O prefeito afirma que está tentando reunir outros chefes do Poder Executivo das cidades que terão o fornecimento de água suspenso para pressionar os militares a manterem as entregas.

O comunicado sobre o fim do serviço já foi feito também à prefeitura de Espinosa, onde, ainda segundo o Exército, a água dos caminhões-pipa atendem a 1.970 pessoas.

Tudo seco

O cenário de falta d'água no semiárido mineiro piora a cada ano, afirma Paulo Sérgio Vieira Magalhães, presidente da Associação de Moradores da Comunidade de Palmito, no município de Montes Claros, que também já declarou situação de emergência pela seca.

A comunidade, onde moram cem famílias, é atendida por dois rios, o Ressaca e o das Irmãs. O problema é que nenhum deles é perene —ou seja, a água só corre no período das chuvas, que cada vez é menor, segundo Magalhães.

"Não tem chovido. Com isso, os rios não seguram mais água. Há dez anos encerrava-se o período de chuvas e eles corriam até agosto. Atualmente chove e nenhum dura mais que dois meses", relata. O período normal de chuvas na região começa em outubro e vai até março.

Outro problema que vem sendo enfrentado pela população é em relação aos poços artesianos, que também estão secando. "As famílias dependem exclusivamente dos caminhões-pipa", diz o representante dos moradores de Palmital.

Em relação à comunidade, no entanto, o fornecimento de água via caminhões-pipa é feito pela prefeitura de Montes Claros que mantém o fornecimento sem interrupções.

No entanto, a água é repassada para consumo humano.
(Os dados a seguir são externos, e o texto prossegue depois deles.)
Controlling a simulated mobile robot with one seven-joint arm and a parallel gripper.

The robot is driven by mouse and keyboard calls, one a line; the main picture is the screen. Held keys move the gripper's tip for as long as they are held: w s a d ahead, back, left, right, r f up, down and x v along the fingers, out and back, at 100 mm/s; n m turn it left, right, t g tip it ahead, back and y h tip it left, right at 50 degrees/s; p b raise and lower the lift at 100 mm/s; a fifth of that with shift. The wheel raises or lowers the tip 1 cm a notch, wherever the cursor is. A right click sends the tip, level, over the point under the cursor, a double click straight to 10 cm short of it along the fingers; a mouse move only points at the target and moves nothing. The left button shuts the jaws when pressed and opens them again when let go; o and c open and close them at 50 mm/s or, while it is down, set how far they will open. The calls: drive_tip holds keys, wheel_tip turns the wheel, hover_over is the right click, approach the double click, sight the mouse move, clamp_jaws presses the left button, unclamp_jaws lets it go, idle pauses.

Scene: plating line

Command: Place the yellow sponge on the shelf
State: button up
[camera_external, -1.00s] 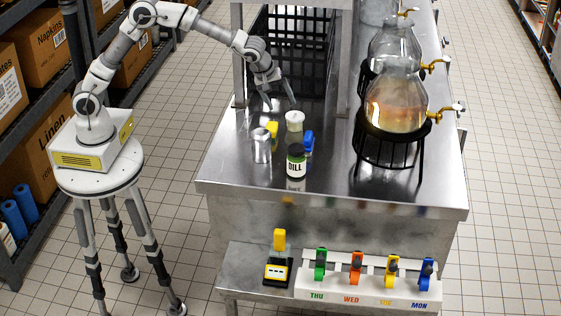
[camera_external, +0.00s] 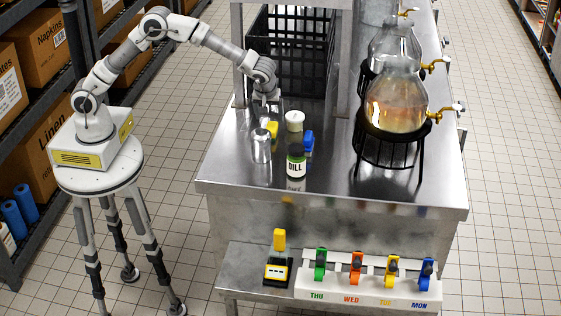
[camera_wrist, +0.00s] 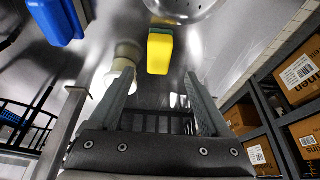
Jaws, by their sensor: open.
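The yellow sponge (camera_external: 272,129) stands on the steel counter, partly hidden behind a metal shaker in the external view. In the wrist view the yellow sponge (camera_wrist: 160,52) is near the middle top, ahead of and between the fingers, with a darker green layer along its top. My gripper (camera_external: 266,111) is open and empty, just behind the sponge and shaker. Its two fingers are spread wide in the wrist view (camera_wrist: 160,77), and no contact with the sponge shows. A raised steel shelf (camera_external: 300,3) on uprights is cut off by the external view's top edge.
Close by stand the metal shaker (camera_external: 261,146), an off-white jar (camera_external: 294,121), a dill jar (camera_external: 296,162) and a blue item (camera_external: 309,143). A black crate (camera_external: 290,60) is behind. Glass dispensers (camera_external: 396,103) stand right. The counter's front left is clear.

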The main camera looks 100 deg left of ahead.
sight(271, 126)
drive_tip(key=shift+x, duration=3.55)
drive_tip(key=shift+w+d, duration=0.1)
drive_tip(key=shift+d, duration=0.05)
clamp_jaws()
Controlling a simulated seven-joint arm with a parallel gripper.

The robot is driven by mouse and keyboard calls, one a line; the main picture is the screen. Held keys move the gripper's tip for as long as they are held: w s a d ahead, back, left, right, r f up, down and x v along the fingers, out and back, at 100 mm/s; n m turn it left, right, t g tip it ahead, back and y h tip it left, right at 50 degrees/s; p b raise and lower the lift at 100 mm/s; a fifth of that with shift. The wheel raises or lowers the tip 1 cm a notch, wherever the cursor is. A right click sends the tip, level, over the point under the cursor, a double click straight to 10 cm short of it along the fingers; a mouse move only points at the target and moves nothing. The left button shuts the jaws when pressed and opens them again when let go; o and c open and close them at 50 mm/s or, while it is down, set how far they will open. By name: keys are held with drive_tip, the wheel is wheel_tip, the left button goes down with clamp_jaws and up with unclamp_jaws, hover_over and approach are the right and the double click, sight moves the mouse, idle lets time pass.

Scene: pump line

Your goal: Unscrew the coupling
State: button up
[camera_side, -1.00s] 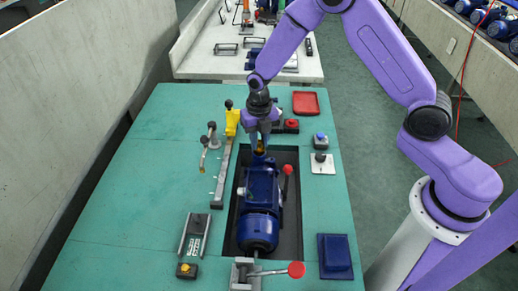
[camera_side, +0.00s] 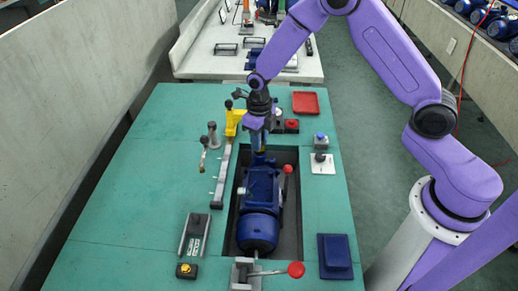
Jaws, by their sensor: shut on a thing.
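The blue pump motor (camera_side: 259,232) lies in the dark recess in the green bench, its round end towards the near side. My gripper (camera_side: 258,149) points down at the far end of the pump's blue body (camera_side: 262,183). Its jaws are shut on the coupling there. The jaws hide most of the coupling, so its thread and how far it is turned cannot be seen.
A yellow clamp (camera_side: 233,118) stands close to the left of my gripper. A red-knobbed lever (camera_side: 286,169) rises right of the pump. A red tray (camera_side: 305,103) lies at the back right. The left part of the green bench (camera_side: 110,205) is clear.

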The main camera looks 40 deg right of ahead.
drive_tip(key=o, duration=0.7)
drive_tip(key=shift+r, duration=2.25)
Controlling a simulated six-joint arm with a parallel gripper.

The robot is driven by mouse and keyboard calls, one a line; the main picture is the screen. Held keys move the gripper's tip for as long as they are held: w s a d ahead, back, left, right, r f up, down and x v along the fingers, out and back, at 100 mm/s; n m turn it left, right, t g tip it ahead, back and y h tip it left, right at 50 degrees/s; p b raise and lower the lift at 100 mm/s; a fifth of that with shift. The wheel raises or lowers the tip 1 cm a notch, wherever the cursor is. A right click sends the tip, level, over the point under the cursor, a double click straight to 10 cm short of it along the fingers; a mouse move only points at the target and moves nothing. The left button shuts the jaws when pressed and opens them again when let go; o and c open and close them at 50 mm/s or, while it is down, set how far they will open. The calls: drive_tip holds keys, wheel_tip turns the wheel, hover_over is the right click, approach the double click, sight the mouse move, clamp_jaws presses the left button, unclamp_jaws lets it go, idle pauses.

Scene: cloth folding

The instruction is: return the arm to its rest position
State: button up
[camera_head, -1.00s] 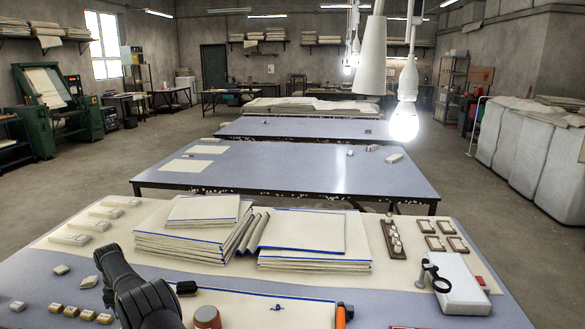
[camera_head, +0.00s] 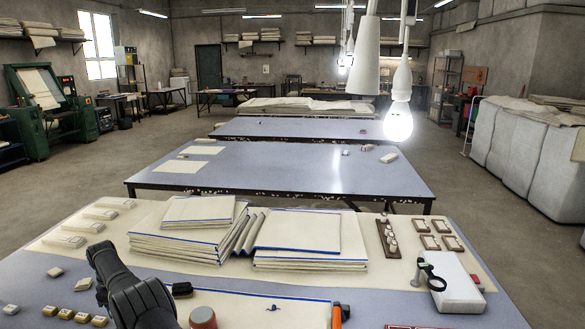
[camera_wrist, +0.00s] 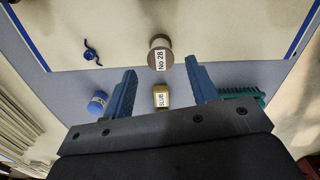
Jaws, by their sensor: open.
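My gripper (camera_wrist: 160,88) shows in the wrist view with its two blue fingers spread apart and nothing between them. Below it are the table top and a small tan block labelled SLUB (camera_wrist: 161,98), apart from the fingers. In the head view my dark arm reaches in from the bottom left edge of the near table (camera_head: 394,299); the gripper's fingers cannot be made out there. A cream cloth with a blue edge (camera_head: 250,306) lies flat beside the arm, and it also fills the top of the wrist view (camera_wrist: 120,25).
Folded cloth stacks (camera_head: 180,243) stand behind the arm. A green brush (camera_wrist: 240,95) and a blue spool (camera_wrist: 97,103) lie near the fingers. A white box (camera_head: 458,285) stands at right.

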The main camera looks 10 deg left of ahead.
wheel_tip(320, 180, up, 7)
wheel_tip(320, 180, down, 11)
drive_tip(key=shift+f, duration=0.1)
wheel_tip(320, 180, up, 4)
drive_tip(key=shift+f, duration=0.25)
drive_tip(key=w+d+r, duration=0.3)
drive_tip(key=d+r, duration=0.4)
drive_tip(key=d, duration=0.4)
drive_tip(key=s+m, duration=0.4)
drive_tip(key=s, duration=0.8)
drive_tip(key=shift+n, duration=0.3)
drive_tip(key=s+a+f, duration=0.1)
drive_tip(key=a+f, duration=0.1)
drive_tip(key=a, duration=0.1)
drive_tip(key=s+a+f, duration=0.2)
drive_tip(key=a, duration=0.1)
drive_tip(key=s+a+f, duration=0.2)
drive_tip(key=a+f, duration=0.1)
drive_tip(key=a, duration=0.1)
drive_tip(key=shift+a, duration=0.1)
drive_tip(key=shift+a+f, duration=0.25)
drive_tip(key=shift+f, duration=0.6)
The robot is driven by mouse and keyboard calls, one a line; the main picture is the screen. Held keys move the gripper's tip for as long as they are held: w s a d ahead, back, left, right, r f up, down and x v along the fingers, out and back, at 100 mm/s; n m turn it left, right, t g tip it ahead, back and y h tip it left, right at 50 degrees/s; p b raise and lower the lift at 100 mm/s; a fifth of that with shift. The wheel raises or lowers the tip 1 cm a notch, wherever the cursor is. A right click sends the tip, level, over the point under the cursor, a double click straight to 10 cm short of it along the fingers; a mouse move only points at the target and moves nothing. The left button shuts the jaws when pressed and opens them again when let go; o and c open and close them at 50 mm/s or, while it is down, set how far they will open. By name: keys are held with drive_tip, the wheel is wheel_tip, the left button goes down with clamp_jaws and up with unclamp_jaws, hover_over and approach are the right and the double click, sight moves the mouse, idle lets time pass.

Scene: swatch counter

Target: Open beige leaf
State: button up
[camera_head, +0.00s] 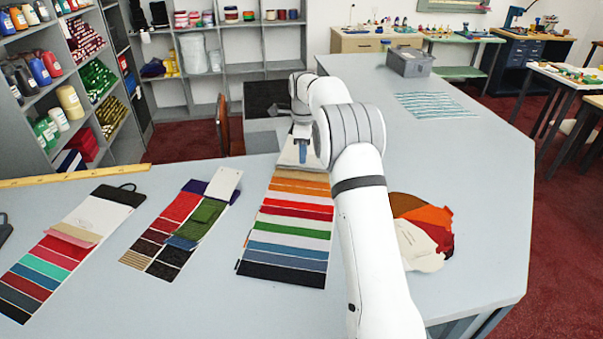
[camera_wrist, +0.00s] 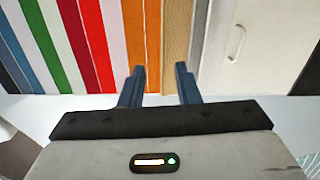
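The middle swatch card (camera_head: 290,226) lies on the counter, a row of coloured leaves running from black at the near end to a pale far end. Its beige leaf (camera_wrist: 177,45) shows in the wrist view as a tan strip between an orange leaf (camera_wrist: 146,40) and a grey one (camera_wrist: 198,40). It looks closed, lying in line with its neighbours. My gripper (camera_wrist: 160,74) is open, with nothing visible between its two dark blue fingers. The fingertips overlap the edge by the orange, beige and grey strips; contact cannot be told. In the head view my gripper (camera_head: 302,152) is over the card's far end.
A second swatch card (camera_head: 172,232) with raised leaves lies left of it, and a third (camera_head: 66,256) farther left. A fabric pile (camera_head: 424,228) lies right of my arm. A wooden ruler (camera_head: 70,176) lies along the left back edge. A grey bin (camera_head: 410,62) stands far back.

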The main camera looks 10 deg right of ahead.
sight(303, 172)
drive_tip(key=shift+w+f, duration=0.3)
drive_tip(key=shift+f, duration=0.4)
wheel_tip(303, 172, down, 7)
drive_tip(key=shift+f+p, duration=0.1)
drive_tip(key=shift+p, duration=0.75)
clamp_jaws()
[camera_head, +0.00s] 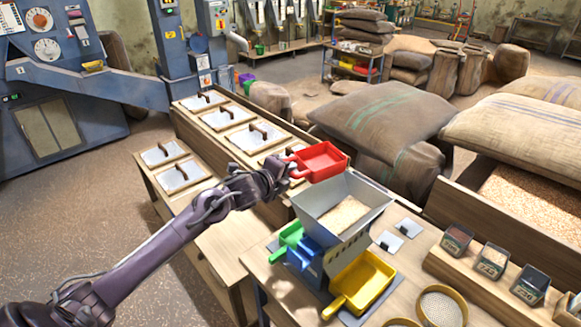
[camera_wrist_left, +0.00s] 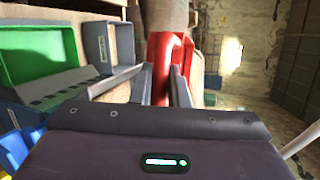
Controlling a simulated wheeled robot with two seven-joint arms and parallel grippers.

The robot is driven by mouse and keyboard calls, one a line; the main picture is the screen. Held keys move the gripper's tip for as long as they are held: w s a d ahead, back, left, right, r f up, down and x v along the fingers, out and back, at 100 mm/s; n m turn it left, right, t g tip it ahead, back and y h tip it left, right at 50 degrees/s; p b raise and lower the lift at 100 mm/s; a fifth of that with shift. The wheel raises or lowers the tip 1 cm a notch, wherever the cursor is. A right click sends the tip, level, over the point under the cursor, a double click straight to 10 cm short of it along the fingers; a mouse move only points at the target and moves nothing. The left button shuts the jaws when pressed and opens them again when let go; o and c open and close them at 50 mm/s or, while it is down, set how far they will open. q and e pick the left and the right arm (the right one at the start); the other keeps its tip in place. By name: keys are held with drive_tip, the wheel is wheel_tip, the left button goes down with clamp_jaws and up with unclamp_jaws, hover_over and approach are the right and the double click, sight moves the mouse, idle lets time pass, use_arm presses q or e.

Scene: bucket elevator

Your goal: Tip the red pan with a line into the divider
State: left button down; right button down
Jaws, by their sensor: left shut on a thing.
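The red pan (camera_head: 320,161) is held in the air by its handle, just behind and above the grey hopper-shaped divider (camera_head: 375,216). No grain shows inside the pan, and I cannot make out a line on it. My left gripper (camera_head: 291,169) is shut on the red handle, which shows between its fingers in the left wrist view (camera_wrist_left: 163,72). The divider's open top holds some pale grain (camera_head: 344,214). A green pan (camera_head: 287,240) is at its left and a yellow pan (camera_head: 362,283) at its front right. My right gripper is not in view.
A blue piece (camera_head: 305,260) stands between the green and yellow pans. Lidded bins (camera_head: 228,117) lie behind my left arm. Large sacks (camera_head: 380,115) stand behind the divider. Sample boxes (camera_head: 493,260) and a round sieve (camera_head: 441,308) are at the right.

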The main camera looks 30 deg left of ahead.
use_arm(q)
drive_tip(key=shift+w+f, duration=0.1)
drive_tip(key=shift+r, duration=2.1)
Animais domésticos também a usam, mas plantações, por exemplo, ficam prejudicadas. "Quando os rios corriam por mais tempo, bombas retiravam água e levavam para irrigar hortas, por exemplo", afirma Magalhães.

Exército diz que cuida apenas da execução do programa

A reportagem entrou em contato com o Exército para saber sua posição sobre o fim do fornecimento de água potável via caminhões-pipa em cidades do semiárido de Minas.

Em nota, os militares afirmaram que a Operação-Pipa foi criada por uma cooperação técnica e financeira entre os ministérios do Desenvolvimento Regional e da Defesa.

"O seu objetivo principal é promover o abastecimento de água potável para o consumo humano na região do Nordeste e no norte de Minas Gerais. Nesse contexto, o Exército Brasileiro é responsável apenas pelas ações que envolvem a execução das Operações".

Também em nota, o Ministério do Desenvolvimento Regional afirma que há recursos suficientes para manter a operação apenas até o final do mês de agosto, "quando o montante aprovado na Lei Orçamentária Anual (LOA) 2021 será utilizado em sua integralidade".

O texto diz ainda que a pasta "busca alternativas no âmbito do Governo Federal para garantir a execução da Operação e evitar prejuízos".

Segundo a pasta, os valores repassados a cada ano para o programa mudam dependendo das demandas dos municípios, "respaldadas no reconhecimento federal da situação de emergência por seca ou estiagem —que tem relação com a sazonalidade climática (ocorrência de chuvas)".

Em junho, o valor repassado foi de R$ 55,3 milhões.

O Ministério da Defesa ainda não se posicionou sobre o corte no fornecimento de água para as cidades do semiárido mineiro.